Bradley and Kreiser shared a similar sentiment about Pegram’s shift from midfield to defense. Bradley said that, when changing from midfield to defense, the mindset doesn’t change too much because they’re “just a line deeper.” Kreiser said it would be easier to switch from midfield to defense than to go from just defense to midfield “because midfield has to play both attack and defense.”
But even with her multitude of experience in the sport, Pegram still had to make significant adjustments Pegram with her transition from high school to Division I athletics. The biggest change was the field itself — games are played on water-based astroturf — and the speed of the game, Kreiser said.
“It’s a huge jump … Syracuse is one of the top programs in Division I,” Kreiser said. “For Sienna to be starting as a freshman, it’s just kudos to her,” Kreiser said.
After starting in all but two games last year, Pegram has developed into a critical component in SU’s backline. She helped SU hold opponents to 1.88 goals per game last season.
“I’m more confident and calm than I was the past two years because I’ve done it for now two seasons,” Pegram said. “I’ve really grown as a player because I know what I’m supposed to do on the field.”
In 2021, Syracuse’s defensive unit has held opponents to less than one goal a game (0.90). Pegram has started all 10 games this season alongside central defender Eefke van den Nieuwenhof. One of the Orange’s toughest tests for the defense came against No. 5 North Carolina, but Pegram didn’t shy away from the challenge.

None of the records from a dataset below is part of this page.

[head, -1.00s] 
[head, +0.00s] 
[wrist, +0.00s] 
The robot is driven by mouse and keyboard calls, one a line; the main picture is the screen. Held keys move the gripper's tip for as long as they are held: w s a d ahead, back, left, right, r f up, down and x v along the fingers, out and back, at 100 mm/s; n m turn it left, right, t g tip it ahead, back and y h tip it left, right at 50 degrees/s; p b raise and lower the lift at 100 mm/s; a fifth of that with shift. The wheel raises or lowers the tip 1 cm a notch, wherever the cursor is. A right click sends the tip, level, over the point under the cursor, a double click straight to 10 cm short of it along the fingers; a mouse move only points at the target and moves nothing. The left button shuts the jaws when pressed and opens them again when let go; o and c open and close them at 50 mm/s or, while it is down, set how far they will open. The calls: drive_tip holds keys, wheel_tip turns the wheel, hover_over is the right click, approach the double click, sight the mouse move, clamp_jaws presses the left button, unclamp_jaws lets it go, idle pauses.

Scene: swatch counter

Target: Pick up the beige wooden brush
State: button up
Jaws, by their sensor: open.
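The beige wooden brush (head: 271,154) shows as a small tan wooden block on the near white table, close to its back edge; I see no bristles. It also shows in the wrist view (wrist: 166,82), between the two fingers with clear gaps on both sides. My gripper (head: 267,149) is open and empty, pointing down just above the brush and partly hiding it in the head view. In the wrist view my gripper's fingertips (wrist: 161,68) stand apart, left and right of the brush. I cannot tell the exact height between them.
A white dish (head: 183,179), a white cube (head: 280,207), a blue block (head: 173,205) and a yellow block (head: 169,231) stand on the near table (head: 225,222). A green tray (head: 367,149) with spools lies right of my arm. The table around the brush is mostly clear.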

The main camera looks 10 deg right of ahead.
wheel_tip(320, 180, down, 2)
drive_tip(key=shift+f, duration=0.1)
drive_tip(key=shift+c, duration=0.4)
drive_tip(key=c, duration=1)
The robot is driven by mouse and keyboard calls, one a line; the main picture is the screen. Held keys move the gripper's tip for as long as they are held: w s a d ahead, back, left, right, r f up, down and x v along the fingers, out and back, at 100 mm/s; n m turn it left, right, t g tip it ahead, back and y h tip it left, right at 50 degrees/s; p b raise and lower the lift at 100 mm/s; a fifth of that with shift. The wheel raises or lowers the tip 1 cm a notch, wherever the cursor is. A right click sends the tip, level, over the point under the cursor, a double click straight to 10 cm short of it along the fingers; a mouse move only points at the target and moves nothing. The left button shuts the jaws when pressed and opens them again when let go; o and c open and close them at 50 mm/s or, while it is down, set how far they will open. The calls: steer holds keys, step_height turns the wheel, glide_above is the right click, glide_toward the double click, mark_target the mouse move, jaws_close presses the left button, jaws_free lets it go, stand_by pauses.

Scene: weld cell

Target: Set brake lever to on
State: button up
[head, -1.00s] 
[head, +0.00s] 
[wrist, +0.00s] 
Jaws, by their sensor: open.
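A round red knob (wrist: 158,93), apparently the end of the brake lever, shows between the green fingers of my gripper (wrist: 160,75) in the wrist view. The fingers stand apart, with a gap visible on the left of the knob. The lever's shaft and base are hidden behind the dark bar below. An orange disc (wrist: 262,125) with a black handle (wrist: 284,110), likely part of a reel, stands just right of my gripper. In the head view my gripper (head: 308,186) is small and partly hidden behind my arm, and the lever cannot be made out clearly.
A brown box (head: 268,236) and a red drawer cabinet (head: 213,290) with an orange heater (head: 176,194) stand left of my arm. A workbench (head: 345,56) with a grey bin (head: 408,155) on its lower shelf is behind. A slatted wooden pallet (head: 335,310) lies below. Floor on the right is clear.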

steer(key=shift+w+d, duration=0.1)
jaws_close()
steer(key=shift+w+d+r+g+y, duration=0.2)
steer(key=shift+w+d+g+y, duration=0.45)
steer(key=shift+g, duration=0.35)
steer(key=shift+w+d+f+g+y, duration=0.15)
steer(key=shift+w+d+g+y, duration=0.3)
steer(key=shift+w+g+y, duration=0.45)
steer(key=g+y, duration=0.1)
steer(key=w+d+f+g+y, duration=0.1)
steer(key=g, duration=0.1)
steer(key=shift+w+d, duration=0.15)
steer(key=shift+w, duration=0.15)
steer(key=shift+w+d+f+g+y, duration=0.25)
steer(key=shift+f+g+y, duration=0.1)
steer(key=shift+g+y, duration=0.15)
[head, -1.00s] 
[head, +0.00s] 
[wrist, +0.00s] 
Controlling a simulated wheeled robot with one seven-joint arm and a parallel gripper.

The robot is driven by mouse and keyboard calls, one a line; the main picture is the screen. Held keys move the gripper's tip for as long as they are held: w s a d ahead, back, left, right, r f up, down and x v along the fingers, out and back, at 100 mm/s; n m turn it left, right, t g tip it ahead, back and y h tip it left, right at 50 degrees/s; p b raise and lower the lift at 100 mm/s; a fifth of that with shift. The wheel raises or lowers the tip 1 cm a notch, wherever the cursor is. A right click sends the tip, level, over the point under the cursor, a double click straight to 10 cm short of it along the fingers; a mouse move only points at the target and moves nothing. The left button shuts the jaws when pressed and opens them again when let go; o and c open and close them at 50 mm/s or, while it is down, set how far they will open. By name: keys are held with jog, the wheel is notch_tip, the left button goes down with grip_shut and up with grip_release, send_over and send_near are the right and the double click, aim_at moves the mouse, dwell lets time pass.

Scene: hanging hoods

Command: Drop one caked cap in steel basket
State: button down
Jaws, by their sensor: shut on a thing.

On a UNC counterattack with four minutes left in the second quarter, Pegram intercepted a pass that, if completed, would’ve allowed the Tar Heels to get a clear shot on goal. Pegram and the defense shutout North Carolina in a 5-0 upset win.
“She just does her role … she doesn’t need to be in the spotlight,” Bradley said about Pegram. “She’ll do whatever is needed for her team.”